This paper looks at how countries deal with the constraints that the balance of payments can affect their economic growth. If domestic output increases, supply must also increase. Otherwise, there will be a decifit and if the country cannot finance this deficit, it will not experience economic growth. The country of Ireland was used as an example of a country that has overcome the payments constraint.
Balance of Payment Constraint on Growth
The Balance of Payments Constraint on Growth
Growth rates vary among different countries. If a company has more money going out than coming in, it is unbalanced. The balance of payment plays a large part in the economic rate of growth of a country. There are several different theories on how countries can boost their economy, but sometimes this is easier said than done. If it were easy, all countries would experience growth at a steady pace. However, some countries may be at an economic disadvantage. But there are things that disadvantaged countries can do to improve the balance of payments. The situation is ideal when current account balance shows a deficit and the capital and financial account shows a surplus in the same amount. This results in zero balance of payments.

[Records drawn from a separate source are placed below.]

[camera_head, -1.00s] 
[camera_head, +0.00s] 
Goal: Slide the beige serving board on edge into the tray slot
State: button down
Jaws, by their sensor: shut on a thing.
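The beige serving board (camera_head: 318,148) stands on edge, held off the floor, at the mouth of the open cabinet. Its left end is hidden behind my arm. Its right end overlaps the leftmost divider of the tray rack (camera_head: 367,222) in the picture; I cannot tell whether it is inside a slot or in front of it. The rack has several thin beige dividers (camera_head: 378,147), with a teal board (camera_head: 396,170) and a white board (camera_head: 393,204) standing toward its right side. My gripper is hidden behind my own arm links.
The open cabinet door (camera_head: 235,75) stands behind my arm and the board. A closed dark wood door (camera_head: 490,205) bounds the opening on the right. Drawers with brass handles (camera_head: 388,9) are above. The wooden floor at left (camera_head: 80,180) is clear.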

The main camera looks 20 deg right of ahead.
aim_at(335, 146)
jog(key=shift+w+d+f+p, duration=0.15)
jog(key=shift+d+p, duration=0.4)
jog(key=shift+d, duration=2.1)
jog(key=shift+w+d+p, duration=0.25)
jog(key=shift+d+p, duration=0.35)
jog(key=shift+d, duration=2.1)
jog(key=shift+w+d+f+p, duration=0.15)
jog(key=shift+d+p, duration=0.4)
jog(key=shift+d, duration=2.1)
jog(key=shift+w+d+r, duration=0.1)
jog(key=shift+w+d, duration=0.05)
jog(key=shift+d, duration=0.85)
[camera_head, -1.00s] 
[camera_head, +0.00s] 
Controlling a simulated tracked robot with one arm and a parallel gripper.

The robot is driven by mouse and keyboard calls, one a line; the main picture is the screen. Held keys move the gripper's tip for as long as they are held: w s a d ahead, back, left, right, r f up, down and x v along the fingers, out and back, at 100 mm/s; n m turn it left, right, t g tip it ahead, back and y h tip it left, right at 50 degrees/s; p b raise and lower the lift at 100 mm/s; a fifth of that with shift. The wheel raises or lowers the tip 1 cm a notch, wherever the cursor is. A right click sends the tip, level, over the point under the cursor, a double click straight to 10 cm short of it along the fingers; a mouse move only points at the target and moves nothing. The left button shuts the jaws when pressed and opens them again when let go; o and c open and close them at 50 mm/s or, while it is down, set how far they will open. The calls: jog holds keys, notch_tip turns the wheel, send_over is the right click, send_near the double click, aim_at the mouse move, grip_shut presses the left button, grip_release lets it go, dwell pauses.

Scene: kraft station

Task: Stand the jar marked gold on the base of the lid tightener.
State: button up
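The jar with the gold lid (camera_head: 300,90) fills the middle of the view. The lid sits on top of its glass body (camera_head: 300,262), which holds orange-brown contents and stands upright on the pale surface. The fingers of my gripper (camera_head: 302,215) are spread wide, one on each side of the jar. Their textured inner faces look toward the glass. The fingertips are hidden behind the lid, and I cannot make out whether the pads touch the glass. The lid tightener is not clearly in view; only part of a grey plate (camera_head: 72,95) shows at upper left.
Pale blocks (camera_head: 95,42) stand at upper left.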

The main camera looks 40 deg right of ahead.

The rate of growth can suffer if demand is high because it forces supply to adjust, which it cannot always do. Domestic output can lead to a deficit in the balance of payments. Also, if imports grow faster than imports, the country will need to borrow money to avoid a deficit. When less advanced companies are involved with more advanced companies, they should expect significant growth rates. Thirlwall states that in order for growth to take place, a healthy balance of payments is necessary. He says that if a country can increase demand up to their current supply with no balance of payment troubles that the growth rate is sure to rise (1979).
We have to wonder how struggling countries begin to experience growth if their economy is already struggling. There are several suggestions on what countries should do in order to attain economic growth. Thirlwall sums it up to the fact if a country is having difficulties experiencing growth, then whatever it is they are producing is not in high demand (1979). This answer may not be scientific and does not require many different formulas to determine ways to increase growth. In the case of some countries, they can only work with what their country is supplying them naturally. So, the rate of growth may continue to falter leading them to depend on other countries for some type of financial investment.
Baja-Rubio and Diaz-Roldan state that increasing outputs by increasing imports can lead to the balance of payments being unbalanced. This could lead in a decrease in the exchange rate which makes it even more difficult to trade. When this happens, any further output must discontinue until this issue can be corrected (2009). Countries experiencing a slow growth rate should know that there are ways to get out of this situation and that it is not impossible. There are countries that experienced a slow growth rate for years and managed to overcome their situation by applying smart business strategies to improve their countries' situation. Ireland is a country that in the past dealt with a slow growing economy. However, in recent years the country has experience economic growth by changing the old way that it did business and moving to more modern techniques.
Ireland was able to transform its sluggish economy by moving away from the industrial base that it was used to for so many years to high-technology specialization (Garcimartin et al., 2008). This shows that there is truth to Thirlwall statement tying slow growth to a low demand in whatever the country is producing. We live in a world where technology has become necessary. Those that refuse to jump on the wagon will get left behind and this is exactly what was happening to Ireland until they decided to change their base.
Changing from an industrial base to one that specializes in technology wasn't the only thing that saved Ireland's slow economy. Garcimartin et al., state that the economy also experience growth because of the outward-oriented economic policy they adopted; the increase in foreign direct investment; and, by its social partnerships which compensated low wages with income tax cuts (2008, p. 410). Ireland went several steps further in that they not only learned to produce goods that are in high demand (as Thirlwall suggests), but they also were smart enough to gain foreign investors and give income tax breaks as an incentive.
Countries must still pay attention to the balance of payments and the constraint it can have on economic growth. Supply must always keep up with demand in order to achieve equilibrium. For some countries, economic growth may seem like an unattainable goal because if the demand for domestic output is high, they will certainly experience a deficit. The way to maintain the balance of payments seems to be for countries to do what Ireland did. If demand is high and supply cannot keep up, there must be incentives involved in order entice foreign investment. If wages are low, there should be income tax incentives.